The Real Horror: Blumhouse on Autopilot

Produced by Blumhouse Tilt, The Darkness proves that even the studio that gave us Get Out, Insidious, and Paranormal Activity occasionally hits the “random horror generator” button.

The film has all the hallmarks of mid-2010s horror-by-committee:

  • A family with “issues.” Check.

  • A token mythology ripped from Wikipedia. Check.

  • An autistic child used as a plot device. Double check.

  • A third-act cleansing performed by someone’s aunt with sage. Check and mate.

It’s the cinematic equivalent of microwaving a leftover Poltergeist script and forgetting to hit “start.”


Kevin Bacon, Why Hast Thou Forsaken Us?

Let’s take a moment to appreciate Kevin Bacon, a man who’s survived dancing bans (Footloose), giant worms (Tremors), and invisible perverts (Hollow Man). Yet even he cannot save The Darkness. Watching him deliver lines about “evil spirits feeding on fear” with total sincerity feels like witnessing a man paying off a very specific mortgage.

Radha Mitchell, equally talented, deserves better than scenes where her character discovers haunted faucets. And poor David Mazouz — who later played young Bruce Wayne in Gotham — spends most of the movie staring blankly at green screens while people yell his name.


Final Verdict: 3/10 — A Supernatural Sedative

The Darkness isn’t terrifying. It’s tranquilizing. It’s not so much a horror film as it is a slow march toward the credits, punctuated by occasional crow noises and Kevin Bacon sweating meaningfully.

There’s no suspense, no stakes, and no reason for it to exist beyond filling a release slot on Friday the 13th. It’s as if Greg McLean tried to make The Conjuring, but accidentally made a movie about home maintenance gone wrong.
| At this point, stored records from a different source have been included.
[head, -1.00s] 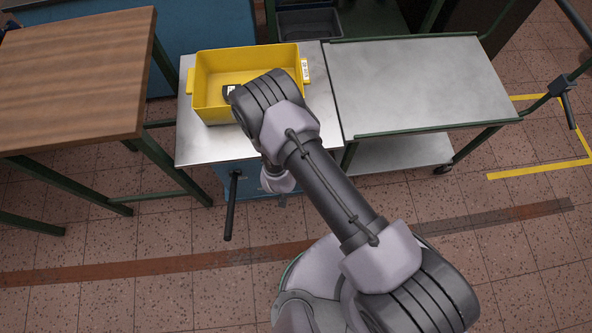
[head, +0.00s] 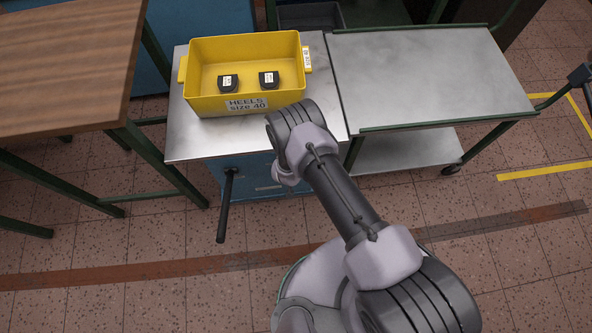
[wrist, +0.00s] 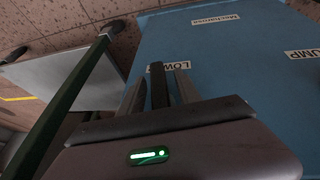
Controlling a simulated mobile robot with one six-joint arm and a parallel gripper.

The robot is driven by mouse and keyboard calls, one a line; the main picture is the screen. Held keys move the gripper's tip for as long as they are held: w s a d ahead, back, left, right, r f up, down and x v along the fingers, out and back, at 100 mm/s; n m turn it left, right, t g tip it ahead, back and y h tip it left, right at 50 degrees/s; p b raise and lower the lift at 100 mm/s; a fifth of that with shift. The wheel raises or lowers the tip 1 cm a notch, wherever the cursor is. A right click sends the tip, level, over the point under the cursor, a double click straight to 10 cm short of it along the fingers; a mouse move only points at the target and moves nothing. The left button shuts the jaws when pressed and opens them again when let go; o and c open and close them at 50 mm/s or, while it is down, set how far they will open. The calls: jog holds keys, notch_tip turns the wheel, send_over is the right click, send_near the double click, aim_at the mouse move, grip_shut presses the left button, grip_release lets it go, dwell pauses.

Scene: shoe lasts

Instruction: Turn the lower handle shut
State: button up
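A blue cabinet (head: 262,176) with a steel top (head: 190,140) stands in front of me; its front also fills much of the wrist view (wrist: 235,65). In the wrist view a dark bar (wrist: 158,80), apparently a handle, stands between the two grey fingers of my gripper (wrist: 160,88). A label starting "LOW" (wrist: 168,67) is partly hidden behind it. The fingers look parted, with narrow gaps beside the bar; contact is not clear. In the head view my arm hides the gripper. A long black lever (head: 226,205) sticks out from the cabinet front, left of my arm.
A yellow bin (head: 235,105) labelled "HEELS size 40" holds two black heels (head: 228,83) on the cabinet top. A grey trolley (head: 420,80) stands close on the right, a wooden table (head: 65,60) on the left. The tiled floor before the lever is clear.

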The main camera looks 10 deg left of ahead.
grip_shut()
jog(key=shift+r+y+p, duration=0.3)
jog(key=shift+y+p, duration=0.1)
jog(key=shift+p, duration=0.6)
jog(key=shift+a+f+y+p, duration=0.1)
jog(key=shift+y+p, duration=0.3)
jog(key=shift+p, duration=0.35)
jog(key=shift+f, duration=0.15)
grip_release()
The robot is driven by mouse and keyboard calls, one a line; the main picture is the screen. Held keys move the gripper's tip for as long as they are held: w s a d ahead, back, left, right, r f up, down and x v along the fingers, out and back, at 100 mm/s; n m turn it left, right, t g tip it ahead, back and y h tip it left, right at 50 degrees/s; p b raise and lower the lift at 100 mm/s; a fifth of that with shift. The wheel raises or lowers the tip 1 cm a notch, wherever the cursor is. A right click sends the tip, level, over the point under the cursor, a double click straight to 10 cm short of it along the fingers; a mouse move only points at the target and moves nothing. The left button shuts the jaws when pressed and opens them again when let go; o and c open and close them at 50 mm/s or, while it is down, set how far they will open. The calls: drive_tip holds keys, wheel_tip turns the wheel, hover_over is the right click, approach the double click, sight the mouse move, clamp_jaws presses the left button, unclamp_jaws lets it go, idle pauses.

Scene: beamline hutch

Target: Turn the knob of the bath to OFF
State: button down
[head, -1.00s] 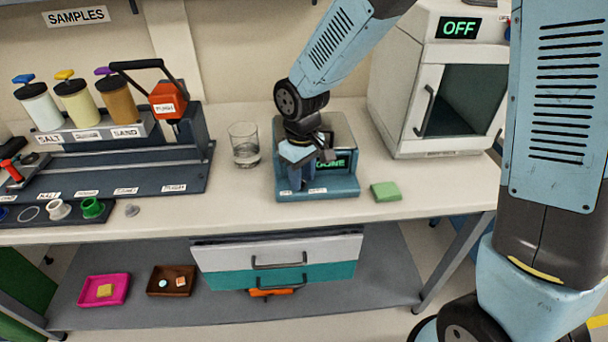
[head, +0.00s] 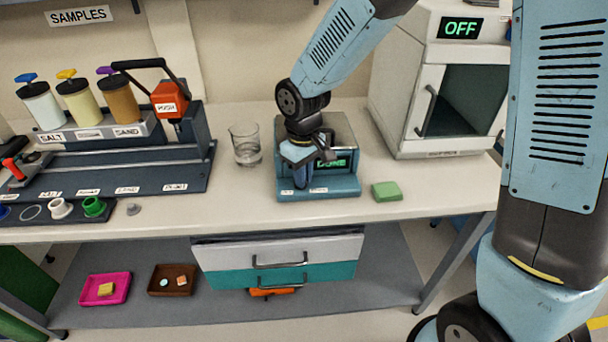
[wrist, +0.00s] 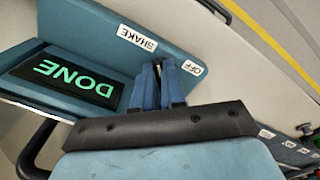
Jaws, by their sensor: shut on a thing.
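The bath (head: 345,187) is a teal box on the bench with a lit green display (head: 333,163). In the wrist view its display (wrist: 65,80) reads DONE, upside down. White labels SHAKE (wrist: 137,38) and OFF (wrist: 192,67) sit on its front panel. My gripper (head: 302,182) points down at the left part of the bath's front. In the wrist view my gripper's blue fingers (wrist: 159,70) are close together between the two labels, nearer OFF. They are shut on the knob, which they hide, so its pointing direction cannot be seen.
A glass beaker (head: 245,146) stands just left of the bath. A green block (head: 386,191) lies to its right. A white oven-like cabinet (head: 400,130) showing OFF stands further right. A dark rack with jars and an orange-headed press (head: 169,100) fills the left.

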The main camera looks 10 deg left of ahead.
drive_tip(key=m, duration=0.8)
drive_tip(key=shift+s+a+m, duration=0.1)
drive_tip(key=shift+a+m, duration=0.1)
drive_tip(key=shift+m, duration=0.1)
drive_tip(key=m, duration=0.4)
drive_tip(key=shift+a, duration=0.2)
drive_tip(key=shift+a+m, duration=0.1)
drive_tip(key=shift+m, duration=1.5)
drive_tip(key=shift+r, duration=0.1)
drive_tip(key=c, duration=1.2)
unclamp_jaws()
Even the title feels lazy. “The Darkness”? Really? It’s like calling Jaws “The Fish.”


If you ever find yourself tempted to watch this movie, just stare at a black screen for 90 minutes while Kevin Bacon whispers “return the rocks” every few minutes. It’ll save you time, and the experience will be roughly identical — though arguably scarier.

Because in The Darkness, the real horror isn’t the demons.
It’s the soul-crushing realization that you paid to see it.